Georgia Employers Face Increased Exposure to Claims of Negligent Hiring, Training, Retention and Entrustment for Negligent Conduct of Their Employees

Posted on: November 5th, 2020

By: Andy Treese and Jake Loken

The Supreme Court of Georgia has held that the state’s apportionment statute abrogates the “respondeat superior rule,” a decisional rule of law that had been in effect since 1967. As a result, employers now face increased exposure to liability on independent theories of negligent hiring, training, entrustment, and retention, even where they have admitted that their employee was in the course and scope of his employment at the time of a collision or other injury.

The old respondeat superior rule. Under the old respondeat superior rule, when an employer defendant in Georgia admitted its employee was in the course and scope of employment at the time of a plaintiff’s injury, and there was no valid claim for punitive damages, direct claims against the employer for negligent hiring/training/retention/supervision were subject to summary judgement. This encouraged employers to make early acknowledgements of vicarious liability, and avoided the need to unnecessarily bifurcate trials to avoid improperly prejudicing a defendant employee by admitting evidence of his prior conduct, while still allowing plaintiffs to put cases of truly egregious employer misconduct to a jury.

Georgia’s Apportionment Statute. In 2005, the Georgia legislature enacted O.C.G.A. § 51-12-33 (“the apportionment statute”), a centerpiece of a larger body of tort reform legislation. The statute requires a finder of fact to determine the plaintiff’s total damages; to determine the percentages of fault of each party or non-party at fault; and to apportion the damages amongst the persons who “are liable” according to their percentage of fault. The rule in Georgia remained, however, that plaintiffs were barred from recovery if they were 50% or more at fault for their injuries.

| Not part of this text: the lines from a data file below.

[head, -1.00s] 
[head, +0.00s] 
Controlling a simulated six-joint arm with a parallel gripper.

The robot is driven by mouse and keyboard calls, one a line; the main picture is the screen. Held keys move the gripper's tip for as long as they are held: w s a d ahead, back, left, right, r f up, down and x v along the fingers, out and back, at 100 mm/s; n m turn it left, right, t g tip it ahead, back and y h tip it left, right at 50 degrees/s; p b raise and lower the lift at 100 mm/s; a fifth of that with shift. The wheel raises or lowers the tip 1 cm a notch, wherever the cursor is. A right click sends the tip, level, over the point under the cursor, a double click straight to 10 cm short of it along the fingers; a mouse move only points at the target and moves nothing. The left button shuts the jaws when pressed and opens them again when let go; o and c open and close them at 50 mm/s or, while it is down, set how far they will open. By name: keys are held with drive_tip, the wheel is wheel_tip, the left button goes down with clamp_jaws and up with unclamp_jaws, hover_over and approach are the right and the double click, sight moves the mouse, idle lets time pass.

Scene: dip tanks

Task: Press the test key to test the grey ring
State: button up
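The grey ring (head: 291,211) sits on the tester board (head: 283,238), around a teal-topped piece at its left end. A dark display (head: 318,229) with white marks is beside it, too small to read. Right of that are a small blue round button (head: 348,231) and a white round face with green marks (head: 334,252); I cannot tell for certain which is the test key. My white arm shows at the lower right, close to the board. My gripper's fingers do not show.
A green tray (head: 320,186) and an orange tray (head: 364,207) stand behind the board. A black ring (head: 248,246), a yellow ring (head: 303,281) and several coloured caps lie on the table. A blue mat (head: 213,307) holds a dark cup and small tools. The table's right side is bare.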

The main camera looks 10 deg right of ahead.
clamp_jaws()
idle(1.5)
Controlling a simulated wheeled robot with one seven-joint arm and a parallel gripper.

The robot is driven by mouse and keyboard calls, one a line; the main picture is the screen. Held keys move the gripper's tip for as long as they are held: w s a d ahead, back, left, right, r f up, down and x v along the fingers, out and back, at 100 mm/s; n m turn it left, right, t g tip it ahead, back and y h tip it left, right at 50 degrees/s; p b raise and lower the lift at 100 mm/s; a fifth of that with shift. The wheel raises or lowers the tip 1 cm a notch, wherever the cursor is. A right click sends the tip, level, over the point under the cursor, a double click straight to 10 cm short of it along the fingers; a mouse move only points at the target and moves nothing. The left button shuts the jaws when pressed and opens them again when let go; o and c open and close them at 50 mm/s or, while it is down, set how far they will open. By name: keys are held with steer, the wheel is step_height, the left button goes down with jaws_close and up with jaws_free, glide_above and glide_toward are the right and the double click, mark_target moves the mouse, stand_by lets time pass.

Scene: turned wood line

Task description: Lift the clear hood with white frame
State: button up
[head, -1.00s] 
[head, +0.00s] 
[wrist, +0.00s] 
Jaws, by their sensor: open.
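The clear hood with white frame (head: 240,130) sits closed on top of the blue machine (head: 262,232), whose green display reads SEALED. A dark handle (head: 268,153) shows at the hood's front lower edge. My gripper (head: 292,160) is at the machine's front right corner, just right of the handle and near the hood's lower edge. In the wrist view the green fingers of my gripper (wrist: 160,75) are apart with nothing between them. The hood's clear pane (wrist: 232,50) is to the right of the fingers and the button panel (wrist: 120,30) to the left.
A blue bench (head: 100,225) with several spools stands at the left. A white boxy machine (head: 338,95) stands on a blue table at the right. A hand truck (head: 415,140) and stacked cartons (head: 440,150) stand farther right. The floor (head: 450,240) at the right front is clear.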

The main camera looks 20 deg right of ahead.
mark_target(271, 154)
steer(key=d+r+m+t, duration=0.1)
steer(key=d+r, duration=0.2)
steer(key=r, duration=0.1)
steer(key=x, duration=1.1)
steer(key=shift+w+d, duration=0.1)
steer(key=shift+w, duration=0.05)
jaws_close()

Quynn v. Hulsey. A plaintiff’s dreaded “50/50” verdict is precisely what happened in Quynn v. Hulseya case arising from an incident where a truck struck and killed a pedestrian who was trying to cross a street. The driver’s employer, TriEst, admitted the driver was in the course and scope of his employment, and the trial court, applying the respondeat superior rule, granted partial summary judgment to TriEst on claims of negligent entrustment, hiring, training, and supervision. At trial, the jury found that the plaintiff and driver were both 50% at fault – a finding which, under Georgia law, resulted in a defense verdict. The estate appealed, arguing the apportionment statute abrogated the respondeat superior rule and, as a result, TriEst should not have received partial summary judgment. The Georgia Court of Appeals affirmed in an unpublished opinion – possibly because it had already rejected the same argument in 2017. Hosp. Auth. v. Fender, 342 Ga. App. 13, 23 (2017).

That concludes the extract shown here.